#### [DIRECTION]
Pick out each line in these entries that contains the string "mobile".

#### [SUPPLIED MATERIAL]
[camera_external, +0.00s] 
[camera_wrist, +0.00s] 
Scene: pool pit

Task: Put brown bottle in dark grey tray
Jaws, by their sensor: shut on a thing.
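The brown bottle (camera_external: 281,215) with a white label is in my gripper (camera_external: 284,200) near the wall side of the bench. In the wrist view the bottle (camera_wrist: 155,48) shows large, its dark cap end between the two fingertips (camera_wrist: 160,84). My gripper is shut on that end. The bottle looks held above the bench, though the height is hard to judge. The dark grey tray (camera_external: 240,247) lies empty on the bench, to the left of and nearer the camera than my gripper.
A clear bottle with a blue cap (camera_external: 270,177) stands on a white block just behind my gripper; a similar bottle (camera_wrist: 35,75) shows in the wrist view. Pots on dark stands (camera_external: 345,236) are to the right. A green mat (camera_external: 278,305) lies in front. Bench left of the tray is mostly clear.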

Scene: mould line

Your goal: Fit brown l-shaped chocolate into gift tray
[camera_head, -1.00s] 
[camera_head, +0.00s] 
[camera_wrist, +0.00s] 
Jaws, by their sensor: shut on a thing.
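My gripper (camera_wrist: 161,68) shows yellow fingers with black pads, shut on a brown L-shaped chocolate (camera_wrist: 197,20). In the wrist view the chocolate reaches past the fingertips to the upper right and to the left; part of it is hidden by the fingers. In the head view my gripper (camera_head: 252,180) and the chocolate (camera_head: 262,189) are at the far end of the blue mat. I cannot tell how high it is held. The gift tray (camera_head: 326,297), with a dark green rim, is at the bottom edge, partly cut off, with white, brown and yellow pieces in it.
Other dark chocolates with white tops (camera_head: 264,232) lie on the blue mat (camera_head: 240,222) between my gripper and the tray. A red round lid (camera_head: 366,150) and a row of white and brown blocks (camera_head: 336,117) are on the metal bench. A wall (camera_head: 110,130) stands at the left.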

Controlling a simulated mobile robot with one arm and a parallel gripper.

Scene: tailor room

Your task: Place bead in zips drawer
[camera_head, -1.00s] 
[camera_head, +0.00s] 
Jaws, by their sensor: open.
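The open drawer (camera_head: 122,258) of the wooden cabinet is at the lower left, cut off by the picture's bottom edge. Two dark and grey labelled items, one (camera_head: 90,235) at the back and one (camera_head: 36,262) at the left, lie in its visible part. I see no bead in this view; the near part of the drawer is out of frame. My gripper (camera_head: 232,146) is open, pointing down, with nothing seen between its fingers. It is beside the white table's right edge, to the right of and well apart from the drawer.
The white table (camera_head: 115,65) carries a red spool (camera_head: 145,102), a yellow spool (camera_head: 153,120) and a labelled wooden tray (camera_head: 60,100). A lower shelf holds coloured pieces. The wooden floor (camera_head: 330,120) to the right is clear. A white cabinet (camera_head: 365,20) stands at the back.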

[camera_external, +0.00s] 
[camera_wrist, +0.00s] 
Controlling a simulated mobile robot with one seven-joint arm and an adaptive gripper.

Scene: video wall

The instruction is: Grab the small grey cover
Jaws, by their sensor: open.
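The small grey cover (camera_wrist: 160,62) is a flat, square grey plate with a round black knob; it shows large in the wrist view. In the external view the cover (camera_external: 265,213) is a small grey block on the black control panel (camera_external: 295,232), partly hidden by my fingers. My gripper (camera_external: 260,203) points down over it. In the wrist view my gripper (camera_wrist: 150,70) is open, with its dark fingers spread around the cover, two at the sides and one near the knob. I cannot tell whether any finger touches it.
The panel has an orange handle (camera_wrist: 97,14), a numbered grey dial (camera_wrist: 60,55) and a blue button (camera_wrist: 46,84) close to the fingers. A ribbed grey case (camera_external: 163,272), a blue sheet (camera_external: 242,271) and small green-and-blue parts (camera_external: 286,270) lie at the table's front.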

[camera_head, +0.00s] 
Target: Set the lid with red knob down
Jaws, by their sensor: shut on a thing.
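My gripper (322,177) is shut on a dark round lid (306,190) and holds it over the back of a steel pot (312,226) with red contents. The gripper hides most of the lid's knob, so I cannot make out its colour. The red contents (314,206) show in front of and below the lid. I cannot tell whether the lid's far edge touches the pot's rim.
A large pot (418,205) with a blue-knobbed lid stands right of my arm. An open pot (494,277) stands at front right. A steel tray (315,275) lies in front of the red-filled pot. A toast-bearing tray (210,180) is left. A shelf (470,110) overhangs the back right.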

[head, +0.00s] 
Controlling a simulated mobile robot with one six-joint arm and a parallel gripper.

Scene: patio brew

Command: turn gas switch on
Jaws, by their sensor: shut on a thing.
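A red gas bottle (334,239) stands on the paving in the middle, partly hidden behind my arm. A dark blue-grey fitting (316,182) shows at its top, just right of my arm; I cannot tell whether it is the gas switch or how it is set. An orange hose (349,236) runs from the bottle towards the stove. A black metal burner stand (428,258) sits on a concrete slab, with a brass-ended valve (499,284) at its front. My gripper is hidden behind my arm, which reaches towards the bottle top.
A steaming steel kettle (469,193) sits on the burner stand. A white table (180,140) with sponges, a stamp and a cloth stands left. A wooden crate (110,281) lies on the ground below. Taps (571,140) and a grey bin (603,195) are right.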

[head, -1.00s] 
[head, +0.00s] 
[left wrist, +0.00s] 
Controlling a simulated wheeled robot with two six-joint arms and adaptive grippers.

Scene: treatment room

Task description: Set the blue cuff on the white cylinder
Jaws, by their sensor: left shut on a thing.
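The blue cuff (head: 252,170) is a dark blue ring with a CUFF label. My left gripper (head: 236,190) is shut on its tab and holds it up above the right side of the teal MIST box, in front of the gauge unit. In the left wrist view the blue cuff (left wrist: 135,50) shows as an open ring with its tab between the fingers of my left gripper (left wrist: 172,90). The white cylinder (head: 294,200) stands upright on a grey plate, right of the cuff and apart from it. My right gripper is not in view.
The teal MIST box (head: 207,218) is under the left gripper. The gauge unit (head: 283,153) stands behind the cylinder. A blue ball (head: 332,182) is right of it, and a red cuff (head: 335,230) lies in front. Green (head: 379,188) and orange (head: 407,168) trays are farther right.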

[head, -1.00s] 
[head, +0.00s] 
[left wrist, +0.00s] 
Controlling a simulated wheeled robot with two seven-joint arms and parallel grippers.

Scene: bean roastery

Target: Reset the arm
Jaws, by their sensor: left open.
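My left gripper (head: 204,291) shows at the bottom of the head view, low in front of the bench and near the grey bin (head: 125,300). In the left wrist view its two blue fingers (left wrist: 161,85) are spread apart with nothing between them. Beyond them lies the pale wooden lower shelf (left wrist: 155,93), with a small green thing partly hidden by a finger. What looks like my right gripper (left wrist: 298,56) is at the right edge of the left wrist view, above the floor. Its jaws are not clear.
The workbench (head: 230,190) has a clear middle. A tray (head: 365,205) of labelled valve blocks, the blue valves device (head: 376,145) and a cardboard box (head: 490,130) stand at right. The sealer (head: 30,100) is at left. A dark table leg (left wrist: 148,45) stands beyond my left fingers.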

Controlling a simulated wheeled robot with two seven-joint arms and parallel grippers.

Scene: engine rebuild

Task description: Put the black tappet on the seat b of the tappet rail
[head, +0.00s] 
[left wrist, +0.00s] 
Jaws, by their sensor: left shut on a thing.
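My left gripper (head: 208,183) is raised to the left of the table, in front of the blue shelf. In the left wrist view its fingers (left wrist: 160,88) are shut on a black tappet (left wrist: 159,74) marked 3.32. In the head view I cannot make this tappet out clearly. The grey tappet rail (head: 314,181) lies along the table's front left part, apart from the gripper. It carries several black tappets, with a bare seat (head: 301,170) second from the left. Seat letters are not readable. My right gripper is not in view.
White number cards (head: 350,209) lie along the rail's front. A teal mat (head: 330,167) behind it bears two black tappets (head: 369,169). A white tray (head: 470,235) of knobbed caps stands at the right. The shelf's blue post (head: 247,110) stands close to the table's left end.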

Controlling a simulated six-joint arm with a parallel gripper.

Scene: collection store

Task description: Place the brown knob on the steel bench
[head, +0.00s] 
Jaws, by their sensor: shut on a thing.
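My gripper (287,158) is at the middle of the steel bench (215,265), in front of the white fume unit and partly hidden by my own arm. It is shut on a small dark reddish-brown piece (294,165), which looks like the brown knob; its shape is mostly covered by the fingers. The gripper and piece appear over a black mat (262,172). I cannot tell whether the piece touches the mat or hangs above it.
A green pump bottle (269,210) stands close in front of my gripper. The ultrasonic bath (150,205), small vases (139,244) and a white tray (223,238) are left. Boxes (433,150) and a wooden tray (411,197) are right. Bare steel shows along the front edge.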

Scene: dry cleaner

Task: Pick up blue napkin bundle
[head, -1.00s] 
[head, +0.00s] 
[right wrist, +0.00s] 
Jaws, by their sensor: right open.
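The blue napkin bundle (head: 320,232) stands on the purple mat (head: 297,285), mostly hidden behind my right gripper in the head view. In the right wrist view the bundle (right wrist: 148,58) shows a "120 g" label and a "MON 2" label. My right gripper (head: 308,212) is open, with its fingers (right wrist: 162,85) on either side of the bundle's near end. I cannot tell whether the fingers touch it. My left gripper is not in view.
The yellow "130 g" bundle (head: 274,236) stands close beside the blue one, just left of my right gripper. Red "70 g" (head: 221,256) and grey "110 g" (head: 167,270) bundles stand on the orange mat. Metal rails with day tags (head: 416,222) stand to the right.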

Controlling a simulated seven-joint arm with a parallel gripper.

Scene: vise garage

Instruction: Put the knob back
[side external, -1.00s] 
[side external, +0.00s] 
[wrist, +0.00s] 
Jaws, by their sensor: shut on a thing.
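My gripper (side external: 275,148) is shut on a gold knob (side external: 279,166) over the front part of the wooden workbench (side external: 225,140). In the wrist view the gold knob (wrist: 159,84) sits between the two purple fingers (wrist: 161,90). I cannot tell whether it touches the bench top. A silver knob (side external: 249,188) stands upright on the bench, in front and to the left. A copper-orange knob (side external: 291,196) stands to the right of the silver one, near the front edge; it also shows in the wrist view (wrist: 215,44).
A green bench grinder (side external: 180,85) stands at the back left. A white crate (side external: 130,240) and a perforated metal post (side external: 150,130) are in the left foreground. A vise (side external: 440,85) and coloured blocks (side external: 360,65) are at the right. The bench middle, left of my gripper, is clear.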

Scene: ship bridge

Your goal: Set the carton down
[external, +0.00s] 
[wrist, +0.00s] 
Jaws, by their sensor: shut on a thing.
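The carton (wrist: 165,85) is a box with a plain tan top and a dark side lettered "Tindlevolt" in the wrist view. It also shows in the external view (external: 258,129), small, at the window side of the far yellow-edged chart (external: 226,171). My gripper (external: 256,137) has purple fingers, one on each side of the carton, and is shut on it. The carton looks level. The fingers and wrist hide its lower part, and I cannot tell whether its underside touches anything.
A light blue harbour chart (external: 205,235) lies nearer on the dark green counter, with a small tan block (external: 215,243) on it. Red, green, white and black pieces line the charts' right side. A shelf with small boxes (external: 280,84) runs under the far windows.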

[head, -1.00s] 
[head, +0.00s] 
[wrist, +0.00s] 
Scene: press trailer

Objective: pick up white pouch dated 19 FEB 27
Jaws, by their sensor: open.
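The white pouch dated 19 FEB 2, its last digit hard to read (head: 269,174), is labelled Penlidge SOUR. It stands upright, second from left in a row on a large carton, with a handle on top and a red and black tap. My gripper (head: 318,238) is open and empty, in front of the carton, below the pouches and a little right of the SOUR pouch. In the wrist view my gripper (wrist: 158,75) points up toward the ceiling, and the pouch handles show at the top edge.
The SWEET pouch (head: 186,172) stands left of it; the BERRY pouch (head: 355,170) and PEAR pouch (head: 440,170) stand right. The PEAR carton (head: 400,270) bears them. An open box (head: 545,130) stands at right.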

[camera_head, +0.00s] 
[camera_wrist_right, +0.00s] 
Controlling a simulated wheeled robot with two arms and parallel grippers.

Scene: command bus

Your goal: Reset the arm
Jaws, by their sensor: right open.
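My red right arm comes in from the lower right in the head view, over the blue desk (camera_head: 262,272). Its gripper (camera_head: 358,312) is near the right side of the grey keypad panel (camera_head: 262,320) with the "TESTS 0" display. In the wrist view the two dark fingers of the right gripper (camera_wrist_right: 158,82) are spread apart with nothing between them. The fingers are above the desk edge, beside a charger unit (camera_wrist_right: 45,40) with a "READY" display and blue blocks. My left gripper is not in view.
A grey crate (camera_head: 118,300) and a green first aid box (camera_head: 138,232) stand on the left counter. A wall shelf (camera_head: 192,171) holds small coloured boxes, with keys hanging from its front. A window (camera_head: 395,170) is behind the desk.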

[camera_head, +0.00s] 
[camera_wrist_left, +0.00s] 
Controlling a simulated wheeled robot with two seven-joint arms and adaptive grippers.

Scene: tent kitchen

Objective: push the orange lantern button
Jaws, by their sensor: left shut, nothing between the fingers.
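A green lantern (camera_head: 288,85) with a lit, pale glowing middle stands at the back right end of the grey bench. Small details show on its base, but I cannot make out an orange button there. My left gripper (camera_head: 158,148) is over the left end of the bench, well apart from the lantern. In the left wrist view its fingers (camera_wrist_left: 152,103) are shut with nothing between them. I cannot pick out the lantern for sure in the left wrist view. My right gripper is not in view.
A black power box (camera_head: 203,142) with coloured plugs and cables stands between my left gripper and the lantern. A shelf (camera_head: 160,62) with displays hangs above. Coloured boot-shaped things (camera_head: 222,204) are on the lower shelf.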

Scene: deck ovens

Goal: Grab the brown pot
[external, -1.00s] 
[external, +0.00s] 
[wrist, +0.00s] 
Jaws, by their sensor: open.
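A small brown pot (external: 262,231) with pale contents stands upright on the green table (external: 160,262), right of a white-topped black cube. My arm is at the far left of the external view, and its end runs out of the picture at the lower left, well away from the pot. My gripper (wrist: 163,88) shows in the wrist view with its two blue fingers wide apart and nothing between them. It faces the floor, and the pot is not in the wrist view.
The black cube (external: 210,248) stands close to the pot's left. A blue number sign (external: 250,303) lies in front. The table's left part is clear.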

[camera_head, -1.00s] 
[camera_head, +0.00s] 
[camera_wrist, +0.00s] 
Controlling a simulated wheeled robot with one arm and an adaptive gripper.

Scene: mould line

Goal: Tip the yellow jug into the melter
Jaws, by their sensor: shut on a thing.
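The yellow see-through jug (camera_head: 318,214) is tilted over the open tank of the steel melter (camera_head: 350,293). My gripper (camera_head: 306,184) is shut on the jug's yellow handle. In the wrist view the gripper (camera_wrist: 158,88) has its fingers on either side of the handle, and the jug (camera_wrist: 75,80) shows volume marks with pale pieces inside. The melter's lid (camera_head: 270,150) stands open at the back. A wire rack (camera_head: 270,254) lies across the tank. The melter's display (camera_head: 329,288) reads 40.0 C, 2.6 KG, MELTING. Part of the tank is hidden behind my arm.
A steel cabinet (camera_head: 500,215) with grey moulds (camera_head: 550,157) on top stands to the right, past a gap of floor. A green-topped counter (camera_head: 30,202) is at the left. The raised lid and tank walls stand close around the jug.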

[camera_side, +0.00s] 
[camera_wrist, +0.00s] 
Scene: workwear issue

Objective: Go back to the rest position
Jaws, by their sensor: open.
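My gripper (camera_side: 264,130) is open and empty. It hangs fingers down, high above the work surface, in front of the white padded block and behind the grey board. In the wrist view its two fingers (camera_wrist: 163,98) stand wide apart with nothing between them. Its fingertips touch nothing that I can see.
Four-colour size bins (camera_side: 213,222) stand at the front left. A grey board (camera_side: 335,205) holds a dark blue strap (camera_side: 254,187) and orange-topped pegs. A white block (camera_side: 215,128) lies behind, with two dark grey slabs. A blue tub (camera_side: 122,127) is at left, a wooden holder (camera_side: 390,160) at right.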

#### [TASK ANSWER]
Controlling a simulated mobile robot with one arm and a parallel gripper.
Controlling a simulated mobile robot with one seven-joint arm and an adaptive gripper.
Controlling a simulated mobile robot with one six-joint arm and a parallel gripper.

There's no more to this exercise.